I understand where you are coming from. Yes I times I think it would be nice to know what people are different so we can prevent things from happening or change a circumstance, but then on the other hand if we did now and took the opportunity to change the circumstance then we may have lost out on a valuable lesson that we needed to learn.
First I will start, ( and I know its just a figure of speech) that no matter what gift we have, nothing would of saved us from our past, they are not mistakes but learning blocks. To get to where we are now, we had to go through our past.
As for reading minds, sometimes I feel like I can through the power of God. However if I had a choice I would have to say no. I am sure for a couple of weeks it would be great, however the novelty would wear off.
Just like the show, if you have seen it "What woman want" with Mel Gibson, he gets hit by a lightening bolt and then he is able to read the minds of woman. However it drives him crazy because everywhere he goes he hears thoughts.

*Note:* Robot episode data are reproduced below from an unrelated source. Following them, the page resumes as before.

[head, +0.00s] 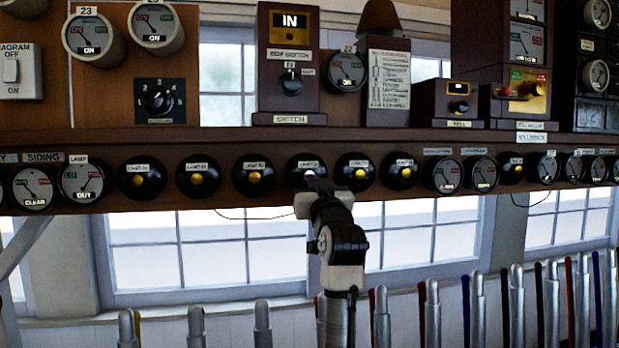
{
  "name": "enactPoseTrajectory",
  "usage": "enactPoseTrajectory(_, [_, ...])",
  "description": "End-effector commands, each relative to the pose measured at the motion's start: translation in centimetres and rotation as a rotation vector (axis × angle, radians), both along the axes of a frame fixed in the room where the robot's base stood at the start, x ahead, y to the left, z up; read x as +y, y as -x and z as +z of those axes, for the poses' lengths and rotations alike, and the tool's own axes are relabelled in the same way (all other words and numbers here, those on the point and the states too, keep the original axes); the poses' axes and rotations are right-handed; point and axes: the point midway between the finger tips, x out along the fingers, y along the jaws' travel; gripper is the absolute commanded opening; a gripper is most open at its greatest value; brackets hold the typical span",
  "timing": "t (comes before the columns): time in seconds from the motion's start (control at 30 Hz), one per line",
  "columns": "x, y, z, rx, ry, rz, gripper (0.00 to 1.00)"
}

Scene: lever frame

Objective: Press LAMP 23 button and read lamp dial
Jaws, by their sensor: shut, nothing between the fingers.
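A row of round black push buttons with small labels runs along the shelf front; the label print is too small to read surely. My gripper (312,182) is shut and raised in front of the black button (308,163) near the middle of the row. Its fingertips overlap the lower part of that button, whose centre looks pale where the others are yellow; I cannot tell whether they touch. A dial labelled LAMP (81,182) at the left reads OUT. Two dials at top left, the left one (93,35) marked 23, read ON.
More yellow-centred buttons stand on both sides, one at the left (254,176) and one at the right (358,172). Instruments stand on the shelf (230,139) above. Several upright levers (262,325) line the bottom, below the windows (180,255).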

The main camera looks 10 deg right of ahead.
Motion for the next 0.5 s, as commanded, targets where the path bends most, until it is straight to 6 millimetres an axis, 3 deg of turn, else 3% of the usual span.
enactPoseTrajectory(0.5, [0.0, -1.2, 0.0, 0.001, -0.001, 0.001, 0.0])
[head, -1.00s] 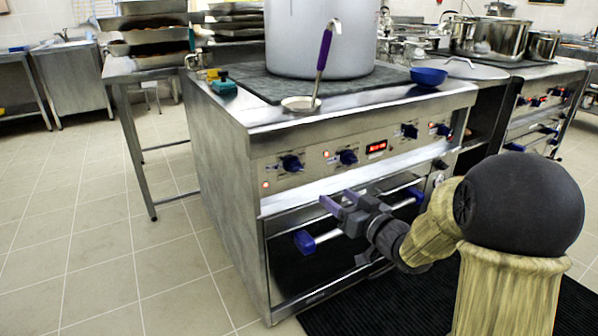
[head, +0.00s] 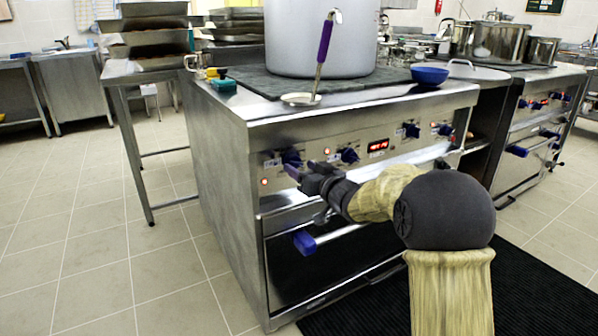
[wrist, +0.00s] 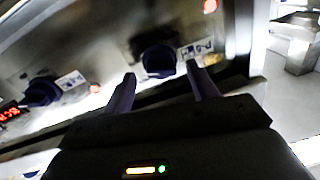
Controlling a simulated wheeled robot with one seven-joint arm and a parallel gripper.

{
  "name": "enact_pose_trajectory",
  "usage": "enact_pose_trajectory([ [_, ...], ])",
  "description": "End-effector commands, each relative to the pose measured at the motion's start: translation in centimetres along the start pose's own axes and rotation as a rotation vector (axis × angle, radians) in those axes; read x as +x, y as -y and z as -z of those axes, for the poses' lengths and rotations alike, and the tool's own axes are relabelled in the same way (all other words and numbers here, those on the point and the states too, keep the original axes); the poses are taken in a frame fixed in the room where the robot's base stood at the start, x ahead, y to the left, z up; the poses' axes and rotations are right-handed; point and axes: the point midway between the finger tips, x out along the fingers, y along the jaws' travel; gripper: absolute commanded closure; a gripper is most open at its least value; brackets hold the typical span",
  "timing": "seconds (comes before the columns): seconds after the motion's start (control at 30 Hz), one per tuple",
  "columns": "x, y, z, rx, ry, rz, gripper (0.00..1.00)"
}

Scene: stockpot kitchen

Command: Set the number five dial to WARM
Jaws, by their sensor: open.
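The stove's front panel (head: 365,165) carries several dark blue dials; their numbers and settings are too small to read, so I cannot tell which is number five. The leftmost dial (head: 291,157) is close to my gripper (head: 302,169) in the head view. My gripper is open and empty, its fingers pointing at the panel. In the wrist view a blue dial (wrist: 158,60) lies just beyond the gap between the fingertips (wrist: 161,73); I cannot tell whether they touch it. A second dial (wrist: 42,91) is further left there. In the head view it appears as the second dial (head: 348,154).
A red display (head: 378,145) sits mid-panel. Below are an oven door with a blue-ended handle (head: 304,242). A large stockpot (head: 318,45), a purple-handled ladle (head: 325,46) and a blue bowl (head: 429,75) stand on top. Tiled floor is free at left.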

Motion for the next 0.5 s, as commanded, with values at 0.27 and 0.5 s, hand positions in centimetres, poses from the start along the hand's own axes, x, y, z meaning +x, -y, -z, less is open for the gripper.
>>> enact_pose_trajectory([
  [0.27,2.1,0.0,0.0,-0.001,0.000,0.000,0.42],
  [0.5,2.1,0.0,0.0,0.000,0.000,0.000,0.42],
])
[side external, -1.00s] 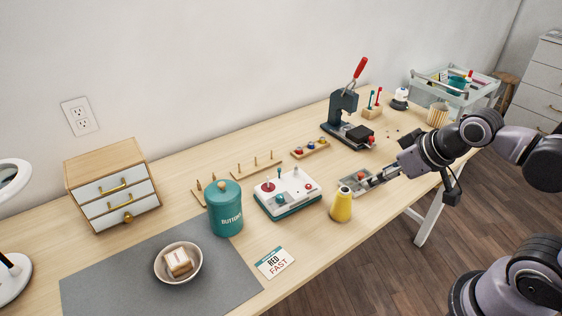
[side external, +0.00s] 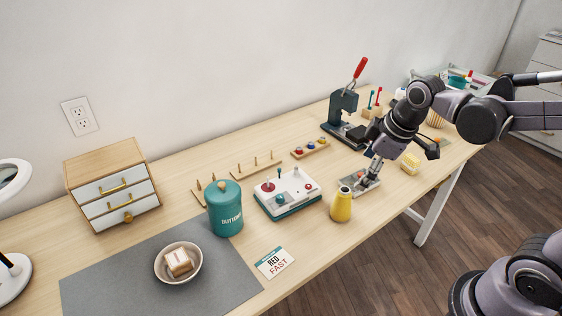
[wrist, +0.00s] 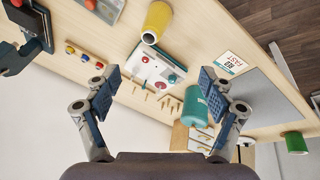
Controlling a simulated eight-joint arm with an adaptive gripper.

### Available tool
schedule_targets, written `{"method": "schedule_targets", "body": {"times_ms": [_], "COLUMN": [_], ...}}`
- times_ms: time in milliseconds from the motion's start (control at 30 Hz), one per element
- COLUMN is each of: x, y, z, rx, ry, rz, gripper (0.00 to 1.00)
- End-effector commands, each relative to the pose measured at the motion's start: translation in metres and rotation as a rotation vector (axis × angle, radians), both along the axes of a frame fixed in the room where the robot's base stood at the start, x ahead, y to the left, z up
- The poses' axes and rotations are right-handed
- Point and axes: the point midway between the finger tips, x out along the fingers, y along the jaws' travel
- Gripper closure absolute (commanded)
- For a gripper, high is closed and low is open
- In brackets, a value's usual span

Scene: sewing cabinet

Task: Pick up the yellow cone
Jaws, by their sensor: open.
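The yellow cone (side external: 341,205) stands upright on the table near its front edge, right of the white board with knobs. It also shows in the wrist view (wrist: 158,20) at the top middle, beyond my fingertips. My gripper (side external: 371,180) is open and empty, pointing down over the small grey tray (side external: 352,184) to the right of the cone. In the wrist view my gripper (wrist: 165,80) has its fingers wide apart, with the cone not between them. Whether the fingertips touch the tray cannot be told.
The board with knobs (side external: 287,206) and the teal button canister (side external: 225,212) stand left of the cone. A press with a red handle (side external: 342,115) stands behind my gripper. A yellow block (side external: 410,163) lies to its right. Bare table lies in front of the card (side external: 275,262).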

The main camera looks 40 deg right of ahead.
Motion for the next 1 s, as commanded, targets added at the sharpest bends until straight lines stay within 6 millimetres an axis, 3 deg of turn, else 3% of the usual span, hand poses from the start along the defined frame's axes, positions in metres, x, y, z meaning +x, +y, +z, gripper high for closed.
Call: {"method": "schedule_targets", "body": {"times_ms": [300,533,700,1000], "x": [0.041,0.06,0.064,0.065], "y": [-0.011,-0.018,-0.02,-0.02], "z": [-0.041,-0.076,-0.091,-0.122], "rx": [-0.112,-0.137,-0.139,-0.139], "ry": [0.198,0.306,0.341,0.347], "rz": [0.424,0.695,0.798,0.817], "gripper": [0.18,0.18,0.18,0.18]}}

So when you are using your brain for the same purpose eventually it shuts down. That or become a bit incoherent. I think that is why God did not give us any gift of this kind.
When you have a special gift it can be overused/misused for the wrong purposes and becomes a sickness after time. Then you are looking at more problems such as punishment for the very thing you were given.
It would be like stalking in a sense. So with that said, probably not, I believe in peoples right to privacy. I know God wanted it that way,
I have to wonder how God hears everyone's thoughts and words and actions in the whole wide world. That actually mystifies me. It is amazing.
Then you have your close friends. You know how sometimes those little white lies they tell you, (like a sweater looks good on you when it doesnt, although I prefer the truth) can turn ugly. So with that said, No
That movie "What Women Want," with Mel Gibson is really funny. He walks around all day hearing the thoughts of each woman he meets.
Yes I know it is funny, I loved it. Helen Hunt was perfect in this movie
Yes I did watch the movie. Mel Gibson and Helen Hunt both played their parts well. Thanks so much for your answer and photo.
Yes! That is the super power I would love to have. But it would be nice to turn it on or off at will as well.
Yes a lot of time ,I do. That will solve a lot of problems in the world if we have that capability at hand when we need it although there had been times when I know what other people are thinking even though they have not verbalized anything.I guess they call that sixth sense?
Sometimes,but on the other hand it might be awful to hear everyone's ridiculous thoughts. All thoughts are not created equal.
You can hear or feel it. It takes some training and plenty of development. Once you can hear everyone talking to themselves, you realize that they are just like yourself wondering what you are thinking about them. And then you turn it off, because most people don't have interesting thoughts. Most are stuck in emotional loops, like animated gifs. And when you hear the dark deep secrets, you just feel dirty for listening in.
Your own thoughts are most important. Stick with them and allow others to be themselves beyond your influence.
No, because there would be a lot of anger, sorrow, loss of friendship and so on. People will think things they would never say and and never mean to say. They don't always mean it either, it is just a silent vent, something to make them feel better.